To love God, and to love others

The Marsden Cross at Rangihoua. Photo by Ewen McQueen.
The Marsden Cross at Rangihoua. Photo by Ewen McQueen.
What is the ''Good News'', Alan Firth asks.

Two hundred years ago, on Christmas Day, the Rev Samuel Marsden preached the Christian Gospel for the first time in New Zealand. He used the text ''Behold! I bring you glad tidings of great joy'', from Luke's Gospel.

This year, churches around the country are celebrating the anniversary.

The Anglican Church in Otago and Southland is doing so with the slogan ''Have you heard the best Good News to arrive in New Zealand? - since 1814'', in cheerful fluorescent yellow.

But what do we actually mean by ''Good News''? Many people (and not just non-Christians) see Christianity as something oppressive, scary or difficult, something you would try to escape (as Jonah tried to flee from God), fight (as did St Paul, before his conversion) or sweep quietly under the carpet (like St Peter, briefly).

The church seems to be about following rules, about being good; about raging at everything that's wrong with the world. After all, isn't that what Jesus did?

Yes, and no. He wasn't that concerned with rules, but only with the principles that lie behind them - to love God, and to love others.

That may indeed be difficult, but it isn't oppressive or scary.

In fact, Jesus made a point of ignoring the letter of the law from time to time.

The obsession with a moral code is alien to the original basis of Christianity.

Instead, it's largely something that the church picked up when it became the state religion of the Roman Empire - and thus in effect the empire's moral police force - in the early 4th century.

But wasn't Jesus angry most of the time?

Isn't Christianity more about Bad News?

Well, a cursory reading of the Gospels can give that impression.

But the words of Jesus, the ''woe to you'' and the ''brood of vipers!'', don't give the whole picture.

A few years ago, I saw a DVD of John's Gospel.

It wasn't a retelling; it was the complete text (in English), spoken by the actors when actual dialogue is given, and otherwise by a narrator.

Beforehand, I thought it would be dull and rather corny. But it was enthralling.

Partly because of the quality of production, but largely because of the way Jesus was portrayed.

The best word is probably ''joyous''. He was full of energy, bubbling over with enthusiasm for what he was saying, with a twinkle in his eye and an engaging smile.

I'd never really thought of Jesus that way, but it makes so much sense, and it's supported by the historical record.

We know that people flocked to listen to Jesus. We know that for some people he was utterly life-changing.

He was so compelling that he was a serious threat to the authorities; and he went on to become the most influential person in human history, without doing any of the things that famous people normally do.

He had no political power. He never commanded an army.

He left no writings, and he had no Twitter followers at all.

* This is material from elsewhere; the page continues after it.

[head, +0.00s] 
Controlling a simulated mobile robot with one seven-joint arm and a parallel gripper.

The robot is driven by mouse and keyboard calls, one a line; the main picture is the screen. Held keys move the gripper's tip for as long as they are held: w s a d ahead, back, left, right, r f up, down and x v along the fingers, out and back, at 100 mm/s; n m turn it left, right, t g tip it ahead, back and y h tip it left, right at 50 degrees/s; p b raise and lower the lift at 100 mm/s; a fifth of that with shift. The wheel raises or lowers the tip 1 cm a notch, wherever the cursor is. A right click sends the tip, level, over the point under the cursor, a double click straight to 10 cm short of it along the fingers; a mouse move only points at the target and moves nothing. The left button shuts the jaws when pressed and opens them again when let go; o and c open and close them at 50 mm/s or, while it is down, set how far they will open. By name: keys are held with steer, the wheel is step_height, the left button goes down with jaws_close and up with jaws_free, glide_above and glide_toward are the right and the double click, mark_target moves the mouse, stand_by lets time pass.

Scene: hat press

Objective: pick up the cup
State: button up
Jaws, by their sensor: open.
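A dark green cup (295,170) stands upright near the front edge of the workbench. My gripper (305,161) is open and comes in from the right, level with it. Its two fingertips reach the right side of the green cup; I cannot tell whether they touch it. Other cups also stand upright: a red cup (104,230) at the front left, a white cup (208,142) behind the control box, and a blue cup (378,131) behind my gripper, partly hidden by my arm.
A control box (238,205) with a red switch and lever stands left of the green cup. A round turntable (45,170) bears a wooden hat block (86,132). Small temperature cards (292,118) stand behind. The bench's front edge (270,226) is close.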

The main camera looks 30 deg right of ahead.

He simply - as the Gospels say - travelled throughout the countryside preaching Good News.

If that isn't what he did, he couldn't have had the effect he had.

Jesus was undoubtedly angry at times, when he saw people being hurt by others; but anger can't have been his defining characteristic.

All the indications are that he was a person of joy, of peace, of hope and of love.

So however much the dry text - or, sometimes, the dry presentation - of Christianity in the modern world can come across as Bad News, the reality is quite the opposite.

And the Good News that gave Jesus his joyous nature is this: the power behind the existence of the entire universe loves us.

That doesn't take away whatever Bad News might be bothering us; but it does completely change its context.

Because the Good News is overwhelmingly, staggeringly bigger than everything that might stand against it.

Because God is overflowing with enthusiasm and joy, and yearning for our company.

And because, in the end, God will triumph over all bad news (capitalisation no longer deserved), and we will live forever in the company of a being greater and more purely good than we can possibly imagine.

That's the Good News that Samuel Marsden brought to New Zealand 200 years ago.

And that's the Good News that the church proclaims today.

It's a message that is real, unstoppable, and incomparably wonderful. Will you listen?

Alan Firth is an Anglican who lives in Dunedin.